Goal of the exercise: Identify the lines that contain the string "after" and copy all of them.
## start Dataset excerpts
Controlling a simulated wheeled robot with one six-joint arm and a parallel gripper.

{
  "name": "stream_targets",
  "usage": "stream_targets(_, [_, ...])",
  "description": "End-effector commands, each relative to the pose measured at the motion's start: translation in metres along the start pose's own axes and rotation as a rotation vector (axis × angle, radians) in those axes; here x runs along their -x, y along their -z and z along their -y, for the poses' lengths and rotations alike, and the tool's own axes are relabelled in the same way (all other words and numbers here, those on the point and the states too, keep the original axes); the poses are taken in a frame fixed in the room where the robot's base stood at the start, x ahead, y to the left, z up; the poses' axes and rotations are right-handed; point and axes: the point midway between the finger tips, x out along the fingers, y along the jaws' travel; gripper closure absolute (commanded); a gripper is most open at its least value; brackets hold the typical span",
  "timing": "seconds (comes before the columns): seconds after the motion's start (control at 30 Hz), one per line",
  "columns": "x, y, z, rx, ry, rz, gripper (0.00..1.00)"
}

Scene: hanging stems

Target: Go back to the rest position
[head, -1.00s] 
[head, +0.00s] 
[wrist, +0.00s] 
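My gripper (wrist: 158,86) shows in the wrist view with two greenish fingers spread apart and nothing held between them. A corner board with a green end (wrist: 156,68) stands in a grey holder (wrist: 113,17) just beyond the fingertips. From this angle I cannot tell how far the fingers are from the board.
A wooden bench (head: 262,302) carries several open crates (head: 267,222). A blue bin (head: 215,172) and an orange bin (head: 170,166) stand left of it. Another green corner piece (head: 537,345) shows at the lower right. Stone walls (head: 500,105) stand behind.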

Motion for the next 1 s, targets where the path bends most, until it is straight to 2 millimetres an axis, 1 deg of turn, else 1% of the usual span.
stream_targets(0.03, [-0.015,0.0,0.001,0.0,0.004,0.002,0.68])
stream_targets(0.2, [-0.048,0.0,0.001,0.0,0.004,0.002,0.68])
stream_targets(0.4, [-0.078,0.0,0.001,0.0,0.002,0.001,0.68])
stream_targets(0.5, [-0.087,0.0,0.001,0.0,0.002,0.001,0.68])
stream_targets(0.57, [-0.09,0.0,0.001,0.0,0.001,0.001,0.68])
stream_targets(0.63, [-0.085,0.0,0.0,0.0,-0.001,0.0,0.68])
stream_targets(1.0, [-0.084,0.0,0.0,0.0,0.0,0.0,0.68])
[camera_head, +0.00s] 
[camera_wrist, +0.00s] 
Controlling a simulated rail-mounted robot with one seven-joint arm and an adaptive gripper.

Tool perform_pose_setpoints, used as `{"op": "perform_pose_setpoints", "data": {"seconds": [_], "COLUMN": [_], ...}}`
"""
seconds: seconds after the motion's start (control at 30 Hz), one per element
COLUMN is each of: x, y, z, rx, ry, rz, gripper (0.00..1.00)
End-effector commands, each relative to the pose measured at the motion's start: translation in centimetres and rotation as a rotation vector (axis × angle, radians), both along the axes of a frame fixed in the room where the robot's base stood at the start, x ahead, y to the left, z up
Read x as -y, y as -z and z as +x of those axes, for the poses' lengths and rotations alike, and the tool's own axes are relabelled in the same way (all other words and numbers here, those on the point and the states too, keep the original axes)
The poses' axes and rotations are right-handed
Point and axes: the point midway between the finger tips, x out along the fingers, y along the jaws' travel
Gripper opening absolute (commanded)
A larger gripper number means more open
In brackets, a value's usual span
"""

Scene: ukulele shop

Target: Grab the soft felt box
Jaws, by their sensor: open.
## end Dataset excerpts
Completed exercise:
  "timing": "seconds (comes before the columns): seconds after the motion's start (control at 30 Hz), one per line",
seconds: seconds after the motion's start (control at 30 Hz), one per element

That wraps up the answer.